> **Work to be completed**
Copy out all lines where "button" appears.

====== Data section ======

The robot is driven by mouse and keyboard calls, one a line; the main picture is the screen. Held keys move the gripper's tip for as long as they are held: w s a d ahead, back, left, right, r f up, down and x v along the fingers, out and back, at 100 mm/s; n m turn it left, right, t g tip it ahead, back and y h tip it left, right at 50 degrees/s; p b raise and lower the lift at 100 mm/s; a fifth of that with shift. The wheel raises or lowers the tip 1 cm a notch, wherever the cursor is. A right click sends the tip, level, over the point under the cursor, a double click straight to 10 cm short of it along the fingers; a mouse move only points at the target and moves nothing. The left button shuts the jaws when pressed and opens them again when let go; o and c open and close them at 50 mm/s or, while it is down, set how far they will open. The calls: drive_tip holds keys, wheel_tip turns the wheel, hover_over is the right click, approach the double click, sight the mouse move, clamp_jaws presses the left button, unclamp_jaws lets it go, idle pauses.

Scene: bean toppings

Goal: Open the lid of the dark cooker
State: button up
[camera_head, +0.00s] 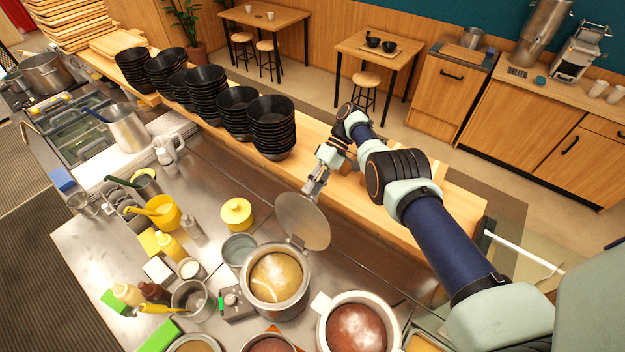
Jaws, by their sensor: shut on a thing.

======

> **Answer to the exercise**
The robot is driven by mouse and keyboard calls, one a line; the main picture is the screen. Held keys move the gripper's tip for as long as they are held: w s a d ahead, back, left, right, r f up, down and x v along the fingers, out and back, at 100 mm/s; n m turn it left, right, t g tip it ahead, back and y h tip it left, right at 50 degrees/s; p b raise and lower the lift at 100 mm/s; a fifth of that with shift. The wheel raises or lowers the tip 1 cm a notch, wherever the cursor is. A right click sends the tip, level, over the point under the cursor, a double click straight to 10 cm short of it along the fingers; a mouse move only points at the target and moves nothing. The left button shuts the jaws when pressed and opens them again when let go; o and c open and close them at 50 mm/s or, while it is down, set how far they will open. The calls: drive_tip holds keys, wheel_tip turns the wheel, hover_over is the right click, approach the double click, sight the mouse move, clamp_jaws presses the left button, unclamp_jaws lets it go, idle pauses.
State: button up

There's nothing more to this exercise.